Britain’s National Ballistics Intelligence Service (NABIS) has urged the owners of hundreds of gas guns, blank-firing pistols, and unregistered shotguns to hand them over before they are stolen and used in violent crime.
NABIS is co-ordinating a National Firearms Surrender, running May 12–29, and is asking people to bring in weapons so they can be taken out of circulation and destroyed.
People are being offered the right to surrender guns anonymously and Gregg Taylor, NABIS’s forensic lead, reassured people they would face no charges unless the weapon they handed in could be linked to a crime.
He told The Epoch Times: “If there’s been a shooting and the ballistic material has been left at the scene once we do that forensic analysis we can draw a conclusion, a guestimate, what weapon was used. So we know at any one point in time what the weapons of interest are, so if any of those type of weapons were to be surrendered it’s quite obvious we'd want to pull those out and check them.”
‘Tit-For-Tat Shootings’
He said: “When you look at the homicides, and you’re generally talking about gangs and territorial tit-for-tat disputes, the self-loading pistol is going to be the dominant feature there and, on occasion, a submachine gun. The majority are going to be SLPs or shotgun blasts.”There are between 30 and 35 firearm-related homicides a year in Britain—compared to 20,726 in the United States in 2021—and Ian Head, NABIS’s head of intelligence, said: “Gun crime figures have been going down steadily since 2016 and they’re the lowest they have been since then.”
The Met’s deputy assistant commissioner, Graham McNulty, told The Guardian last month: “We are picking up that urban street gangs and organised crime groups in London are finding it difficult to source and move around firearms.”
“When it comes to the supply of weapons we know it waxes and wanes over time, we don’t always know the reasons why, whether it’s a supply issue, changes in the legislation, whether it’s pro-active policing with successful operations to take key members out. ... But historically criminals have always been looking for those loopholes within the law or however they can get those weapons into the country,” Taylor added.
Outside of London, there have been a number of gun murders, including two in the West Midlands in February.
On Feb. 25 a shotgun was used to kill John Jones outside his home in Stourbridge, near Birmingham, and two men have since been charged with his murder.
Taylor said shotguns were sometimes stolen from licensed owners but he said: “There are still unfortunately a lot of shotguns out there that have not been put on licence since the laws changed many years ago.”
In August 1987 gun enthusiast Michael Ryan shot dead his mother and 15 other people before taking his own life in the small town of Hungerford, west of London, in a massacre that shocked Britain.
Afterward, legislation was introduced that restricted the use of a number of weapons, including shotguns.

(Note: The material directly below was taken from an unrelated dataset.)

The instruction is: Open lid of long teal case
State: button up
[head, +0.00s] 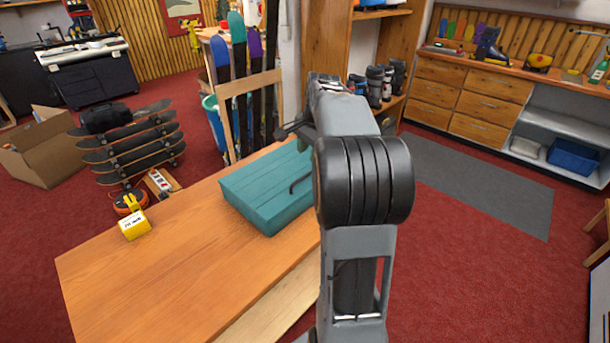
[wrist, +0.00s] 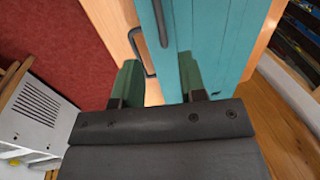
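The long teal case (head: 265,190) lies on the wooden bench, its lid looking closed; my arm hides its right part. A dark bent handle (head: 299,184) shows at the case. In the wrist view the teal case (wrist: 225,35) fills the upper middle, with a dark bar (wrist: 160,22) along its left side. A dark looped handle (wrist: 141,52) shows beyond the fingers. My gripper (wrist: 160,78) is open, its two greenish fingers apart with nothing visibly held between them. The right finger overlaps the case in the picture; I cannot tell whether it touches.
The bench top (head: 150,270) is clear at the front left. A yellow box (head: 134,225) sits near its far left edge. Skis (head: 238,80) in a wooden rack stand behind the case. Skateboards (head: 130,150) and a cardboard box (head: 40,150) are on the left.

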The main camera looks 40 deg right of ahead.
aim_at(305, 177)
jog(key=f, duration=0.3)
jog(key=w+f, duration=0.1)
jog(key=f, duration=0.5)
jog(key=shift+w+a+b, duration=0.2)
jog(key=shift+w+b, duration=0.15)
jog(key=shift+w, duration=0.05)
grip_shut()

‘Pool Of Unregistered Shotguns’
Taylor said: “As well as the millions of legitimate shotguns that are out there, there is also a fairly large pool of unregistered shotguns. The aim of the surrender is to ask people ‘if you have got weapons lying around at home to surrender them because they can, if they get lost or stolen, fall into that criminal use phase.”Handguns, which have been banned in Britain since legislation brought in after the Dunblane Massacre in 1996, are much sought-after by criminal gangs and NABIS said they are often converted gas guns or blank-firing pistols.
NABIS said they were aware organised crime always needed those with expertise in converting and adapting firearms.
Over the years a number of “underworld armourers” have been convicted, including former British Army sergeant Paul Alexander, who was jailed in 2009 after being convicted of supplying weapons and ammunition which were linked back to 28 crimes around Britain.
Last week Mane Gerell, a criminology professor at Malmo University pointed out there had been 27 gun-related homicides in Sweden in the first four months of 2022, with another 36 people wounded.
Gerell wrote on Twitter: “Sweden was already looking very bad on gun homicides from a European perspective, and 2022 so far is twice as bad as the average of past five years.”
Taylor said he could not comment on gun crime in Sweden but he said Britain was unlikely to see such a spike in the near future.